A story incorrectly reported when Stanford University President John L. Hennessy plans to step down. The university announced last week he will leave the post in the summer of 2016.


STANFORD — John L. Hennessy, who established Stanford University as a red-hot center of innovation, announced Thursday that he will be stepping down after 15 years as the head of the renowned campus.

Hennessy, 62, made the surprise announcement at the university’s Faculty Senate meeting, saying he will depart in the summer of 2016 to return to research and teaching.

The university’s Board of Trustees will launch an international search for a successor in September. Provost John Etchemendy will not be a candidate for the position, but will stay on for up to one year to ease the transition of the next president.

“The time has come to return to what brought me to Stanford — teaching and research. Maintaining and improving this university is the work of many people, and I am deeply appreciative of the dedication of so many colleagues to Stanford and its students,” Hennessy told the Faculty Senate, where he received a long standing ovation.

As the first high-tech entrepreneur to lead a top research university, he has traveled easily between the rumpled world of technology — he is a pioneer in computer architecture who founded several companies — and the suit-clad world of philanthropy and fundraising.

The popular leader has presided over billions in gifts and dozens of new construction projects, establishing Stanford as a leader in global challenges, from human health and international affairs to environmental science and energy. He also created a visual and performing Arts District for the campus, making the campus a destination for Bay Area residents.

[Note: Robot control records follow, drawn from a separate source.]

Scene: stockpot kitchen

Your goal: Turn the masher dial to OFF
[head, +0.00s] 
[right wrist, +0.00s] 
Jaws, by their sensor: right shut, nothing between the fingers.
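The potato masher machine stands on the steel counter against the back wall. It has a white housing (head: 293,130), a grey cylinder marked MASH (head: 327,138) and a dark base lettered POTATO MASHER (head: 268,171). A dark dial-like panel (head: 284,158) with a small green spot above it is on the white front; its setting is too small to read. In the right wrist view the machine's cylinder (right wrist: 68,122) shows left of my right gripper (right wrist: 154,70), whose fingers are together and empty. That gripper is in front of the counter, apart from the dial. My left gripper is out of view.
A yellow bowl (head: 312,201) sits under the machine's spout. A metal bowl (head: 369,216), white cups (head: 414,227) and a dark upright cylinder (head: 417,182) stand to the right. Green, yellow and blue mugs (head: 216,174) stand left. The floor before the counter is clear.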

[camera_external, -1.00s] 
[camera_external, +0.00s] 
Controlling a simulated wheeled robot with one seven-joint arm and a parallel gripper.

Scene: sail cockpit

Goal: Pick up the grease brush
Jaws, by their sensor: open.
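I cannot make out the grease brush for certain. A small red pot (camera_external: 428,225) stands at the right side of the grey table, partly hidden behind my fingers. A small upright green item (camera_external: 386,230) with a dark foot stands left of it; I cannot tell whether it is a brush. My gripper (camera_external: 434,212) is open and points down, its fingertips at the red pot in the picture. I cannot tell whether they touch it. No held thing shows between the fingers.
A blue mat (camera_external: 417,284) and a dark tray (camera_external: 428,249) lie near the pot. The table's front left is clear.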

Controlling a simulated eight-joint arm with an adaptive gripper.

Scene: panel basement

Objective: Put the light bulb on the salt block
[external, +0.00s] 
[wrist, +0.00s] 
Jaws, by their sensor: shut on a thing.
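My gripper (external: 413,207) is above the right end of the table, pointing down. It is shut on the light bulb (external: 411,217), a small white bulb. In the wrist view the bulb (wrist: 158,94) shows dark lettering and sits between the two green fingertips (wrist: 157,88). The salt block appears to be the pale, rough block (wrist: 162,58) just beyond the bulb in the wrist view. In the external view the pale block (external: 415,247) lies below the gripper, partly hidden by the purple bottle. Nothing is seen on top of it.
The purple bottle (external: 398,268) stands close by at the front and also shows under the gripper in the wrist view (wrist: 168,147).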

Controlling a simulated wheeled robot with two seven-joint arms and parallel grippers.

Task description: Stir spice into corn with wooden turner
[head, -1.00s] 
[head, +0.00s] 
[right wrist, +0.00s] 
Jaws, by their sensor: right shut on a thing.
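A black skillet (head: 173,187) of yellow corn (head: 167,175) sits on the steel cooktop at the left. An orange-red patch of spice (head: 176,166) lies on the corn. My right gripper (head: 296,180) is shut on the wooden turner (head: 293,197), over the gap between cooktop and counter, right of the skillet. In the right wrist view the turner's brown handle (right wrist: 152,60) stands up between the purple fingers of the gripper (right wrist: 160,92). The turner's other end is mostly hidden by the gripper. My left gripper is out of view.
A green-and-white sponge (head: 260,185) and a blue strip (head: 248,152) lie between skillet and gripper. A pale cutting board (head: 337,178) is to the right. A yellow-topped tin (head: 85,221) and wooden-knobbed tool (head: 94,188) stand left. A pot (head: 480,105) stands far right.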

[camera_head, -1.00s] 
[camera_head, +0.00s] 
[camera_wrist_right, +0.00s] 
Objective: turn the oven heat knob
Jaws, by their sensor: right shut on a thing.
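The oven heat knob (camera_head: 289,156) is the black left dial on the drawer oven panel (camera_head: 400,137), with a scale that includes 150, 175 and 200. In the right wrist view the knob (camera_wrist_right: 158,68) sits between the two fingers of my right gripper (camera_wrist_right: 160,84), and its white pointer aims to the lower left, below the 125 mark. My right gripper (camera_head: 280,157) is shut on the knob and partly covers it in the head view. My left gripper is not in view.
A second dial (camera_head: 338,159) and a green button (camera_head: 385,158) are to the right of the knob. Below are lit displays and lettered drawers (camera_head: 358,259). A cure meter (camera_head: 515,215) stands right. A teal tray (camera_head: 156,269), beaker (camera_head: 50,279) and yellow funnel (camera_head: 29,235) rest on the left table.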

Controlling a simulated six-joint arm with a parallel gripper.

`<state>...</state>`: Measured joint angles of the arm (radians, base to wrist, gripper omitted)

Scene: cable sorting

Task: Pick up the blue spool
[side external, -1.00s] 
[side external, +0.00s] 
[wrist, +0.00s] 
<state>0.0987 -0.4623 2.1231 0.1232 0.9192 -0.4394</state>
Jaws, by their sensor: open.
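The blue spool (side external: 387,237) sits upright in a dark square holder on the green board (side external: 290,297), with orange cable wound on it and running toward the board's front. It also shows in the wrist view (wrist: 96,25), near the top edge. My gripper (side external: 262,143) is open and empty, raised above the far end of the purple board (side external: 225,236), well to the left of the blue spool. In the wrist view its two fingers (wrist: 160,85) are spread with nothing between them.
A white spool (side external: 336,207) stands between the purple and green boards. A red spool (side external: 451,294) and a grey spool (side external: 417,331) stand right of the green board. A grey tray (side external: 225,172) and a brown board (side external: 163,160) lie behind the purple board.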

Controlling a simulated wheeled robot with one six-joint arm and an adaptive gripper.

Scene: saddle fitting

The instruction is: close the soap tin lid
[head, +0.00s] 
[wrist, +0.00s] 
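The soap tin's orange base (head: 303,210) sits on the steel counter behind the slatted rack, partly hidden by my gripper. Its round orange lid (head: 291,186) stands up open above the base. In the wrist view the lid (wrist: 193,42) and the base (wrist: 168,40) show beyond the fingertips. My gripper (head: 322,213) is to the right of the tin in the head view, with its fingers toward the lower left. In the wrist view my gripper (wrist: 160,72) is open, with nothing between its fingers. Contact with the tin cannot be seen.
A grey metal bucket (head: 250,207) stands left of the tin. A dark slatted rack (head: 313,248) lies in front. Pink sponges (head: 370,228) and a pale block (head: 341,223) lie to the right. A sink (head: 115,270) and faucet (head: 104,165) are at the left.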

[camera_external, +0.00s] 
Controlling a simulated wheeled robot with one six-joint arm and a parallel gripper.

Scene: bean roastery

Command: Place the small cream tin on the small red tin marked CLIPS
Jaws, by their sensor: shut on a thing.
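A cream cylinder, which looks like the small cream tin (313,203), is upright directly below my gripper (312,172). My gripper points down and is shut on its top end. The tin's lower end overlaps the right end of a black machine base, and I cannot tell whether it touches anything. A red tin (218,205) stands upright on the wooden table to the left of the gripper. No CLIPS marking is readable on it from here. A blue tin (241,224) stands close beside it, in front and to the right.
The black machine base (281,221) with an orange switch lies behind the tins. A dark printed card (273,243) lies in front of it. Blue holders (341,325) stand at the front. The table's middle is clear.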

He is widely regarded as having created a new model for American college leadership, once the province of tweedy scholars. As the multimillionaire founder of the microprocessor company MIPS Computer Systems, he has sat on the boards of Google, Cisco Systems and Atheros, invested in elite venture capital funds such as Kleiner Perkins Caufield & Byers, Sequoia Capital and Foundation Capital, and advocated for closer relationships between universities and industry to more rapidly bring academic discoveries to the public.

“His contributions have been unparalleled. He has articulated a vision for Stanford that is quite unique, in terms of directing the world’s most complex issues at Stanford … and delivering on that vision. He and John Etchemendy, together, did a truly exceptional job of putting Stanford in a leadership position.” said Steven A. Denning, chair of the Board of Trustees.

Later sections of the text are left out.